Listen:  “Faulting” – The Can’t Tells

The band’s music video creates a persistent sense of unreality and imbalance by crosscutting between footage of soldiers marching, bombs exploding, factory-created doll heads, and newsreel shots of storms and floods. There’s something uneasy about the images themselves as well as the way they sidle against one another, but amidst the confusion, certain juxtapositions suggest deep, poignant meaning. These instances last only a moment before giving way to the off-kilter spectacle, but the viewer begins to watch more closely, hoping to grasp the next real connection.

This hunt for the meaningful in a chaotic flurry of static, the frictive gap between the sensible and senseless, is the thematic through-line that binds the video, the song’s sonic construction, and its lyrics.

Facebook / Can’t Tells

But first, to take a step back, here’s what you need to know about the Can’t Tells. The Brooklyn-by-way-of-Boston band has two solid albums under its belt already, and the group specializes in a propulsive kind of indie rock that’s both hard-edged and melodic with a DIY flare. Blaze McKenzie and Mike DiSanto trade vocal/guitar/bass duties, while drummer Jon Smith pummels up a storm behind them.

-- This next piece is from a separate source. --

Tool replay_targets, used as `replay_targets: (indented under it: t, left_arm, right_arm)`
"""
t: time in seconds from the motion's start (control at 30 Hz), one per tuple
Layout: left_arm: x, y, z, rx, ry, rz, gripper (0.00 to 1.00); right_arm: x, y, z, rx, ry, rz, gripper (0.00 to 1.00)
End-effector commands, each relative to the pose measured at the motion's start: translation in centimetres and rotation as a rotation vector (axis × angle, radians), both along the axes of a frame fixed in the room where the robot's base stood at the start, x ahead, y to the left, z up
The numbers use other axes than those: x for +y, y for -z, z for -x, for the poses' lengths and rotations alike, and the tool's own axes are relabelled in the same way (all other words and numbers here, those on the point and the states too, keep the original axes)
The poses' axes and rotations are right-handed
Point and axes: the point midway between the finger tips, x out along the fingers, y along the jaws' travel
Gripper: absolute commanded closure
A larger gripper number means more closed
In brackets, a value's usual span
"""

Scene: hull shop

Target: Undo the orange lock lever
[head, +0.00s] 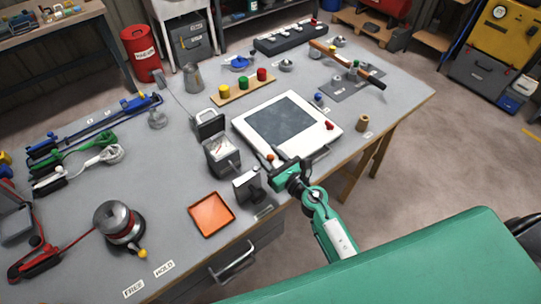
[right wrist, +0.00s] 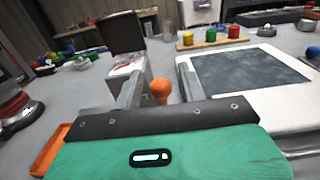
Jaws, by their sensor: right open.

The band members have described their sound as something like Elvis Costello fronting Mission of Burma and playing Spoon songs at double speed, a wonderful record-collector rock thought experiment. It’s not too far off as a description either, but this reviewer gets a bit of a Modest Mouse vibe filtered through the lens of 2000s garage-punk a la Jay Reatard or Ty Segal. Either way, though, the point is that these guys have noise and power, but they also have melody.

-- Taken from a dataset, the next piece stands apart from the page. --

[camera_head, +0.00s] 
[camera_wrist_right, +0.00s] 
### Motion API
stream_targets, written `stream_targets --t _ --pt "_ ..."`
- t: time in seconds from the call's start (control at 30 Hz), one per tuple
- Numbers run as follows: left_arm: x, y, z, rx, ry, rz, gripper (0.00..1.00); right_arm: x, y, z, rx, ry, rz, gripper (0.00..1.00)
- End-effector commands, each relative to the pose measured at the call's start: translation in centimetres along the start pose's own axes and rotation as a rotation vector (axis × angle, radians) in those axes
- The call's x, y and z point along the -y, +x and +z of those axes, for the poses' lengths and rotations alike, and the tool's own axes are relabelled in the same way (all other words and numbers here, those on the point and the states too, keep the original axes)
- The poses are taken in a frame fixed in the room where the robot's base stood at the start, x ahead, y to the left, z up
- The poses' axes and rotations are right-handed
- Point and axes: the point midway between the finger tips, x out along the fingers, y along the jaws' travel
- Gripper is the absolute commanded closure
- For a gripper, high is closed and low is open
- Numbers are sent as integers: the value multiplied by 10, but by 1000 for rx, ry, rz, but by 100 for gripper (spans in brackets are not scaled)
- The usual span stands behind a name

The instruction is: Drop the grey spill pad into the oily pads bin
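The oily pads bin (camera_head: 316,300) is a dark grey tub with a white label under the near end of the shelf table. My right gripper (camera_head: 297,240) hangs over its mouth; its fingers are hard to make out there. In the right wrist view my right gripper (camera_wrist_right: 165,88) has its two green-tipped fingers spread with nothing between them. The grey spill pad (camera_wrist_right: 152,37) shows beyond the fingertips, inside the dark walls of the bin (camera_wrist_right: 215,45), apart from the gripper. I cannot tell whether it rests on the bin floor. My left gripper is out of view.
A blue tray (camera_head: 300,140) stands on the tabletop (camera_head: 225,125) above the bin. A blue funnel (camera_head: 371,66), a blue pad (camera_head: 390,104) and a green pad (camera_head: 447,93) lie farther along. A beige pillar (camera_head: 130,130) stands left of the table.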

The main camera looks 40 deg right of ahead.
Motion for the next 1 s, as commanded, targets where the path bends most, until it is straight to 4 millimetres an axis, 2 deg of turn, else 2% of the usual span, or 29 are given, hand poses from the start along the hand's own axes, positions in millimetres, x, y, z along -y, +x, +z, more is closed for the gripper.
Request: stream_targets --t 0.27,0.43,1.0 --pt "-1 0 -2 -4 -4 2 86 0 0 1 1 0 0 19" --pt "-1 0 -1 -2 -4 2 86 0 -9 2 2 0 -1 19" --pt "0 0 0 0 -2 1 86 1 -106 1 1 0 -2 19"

Watch: “Faulting” – The Can’t Tells

In “Faulting” it’s the strong, mournful melody that keeps us anchored in the maelstrom of fuzz and distortion. At first listen, the track is almost Velvet Underground-like with its simple, pounding rhythm (as well as the sing-speak interjections) but the main vocal melody is more tuneful than your typical Lou Reed ditty. The noisiness (which is high, even for this band) recalls the best of groups like Sonic Youth and Spacemen 3, creating a sense of chaos that forces us to flock to the vocals as if they were a beacon of light in a dark storm.

Faulting - The Can't Tells

Faulting – The Can’t Tells

Lyrically, McKenzie stresses that the song is “about being in a bad place, figuratively, but kind of feeling like you NEED to be in a bad place. And although you know it’s not good for you, it is simultaneously a source of some sort of happiness. This song is about reconciling that dichotomy, as it seems to be a pervasive theme in my life.” In other words, the song’s about disjunction.

He approaches this issue by examining the titular idea of “fault” in nearly all its grammatical forms. The first is in the sense of the fault line, which in geology is the area where tectonic plates nudge up against each other, making the ground shake as they try to bridge an unbridgeable gap. That gap becomes a metaphor for the uneasy relation between appearance and reality (and the noise and melody too) as McKenzie sings:

These days I find it harder to relate
Friends and family seem to think
My life is great
A smile ain’t that hard to fake

Then he goes on to tackle fault in the sense of blame or responsibility, whose fault it is. He addresses someone close who can’t take the blame, who can’t own up, and in being unable to do so, starkly marks the fault line between the singer and sung to. He explains:

It’s clear you’re attempting to erase
Things you didn’t mean to say
A fear of truth
Is gonna make a liar out of you

But by doing that, McKenzie also demonstrates fault in verbal form – to fault, to assign blame or responsibility. By calling out the fault he sees, he both marks and reinforces the very line of division that he’s trying to disparage. This speaks to the sense in which he “needs” to be in a bad place, the extent to which he is the creator of his own fault lines, a sentiment he notes with the self –aware (and biting enough to be worthy of the Costello comparison) lines:

It seems I need a struggle
The conflict in me tears my heart right in two
If you want I’ll name the fault line “you”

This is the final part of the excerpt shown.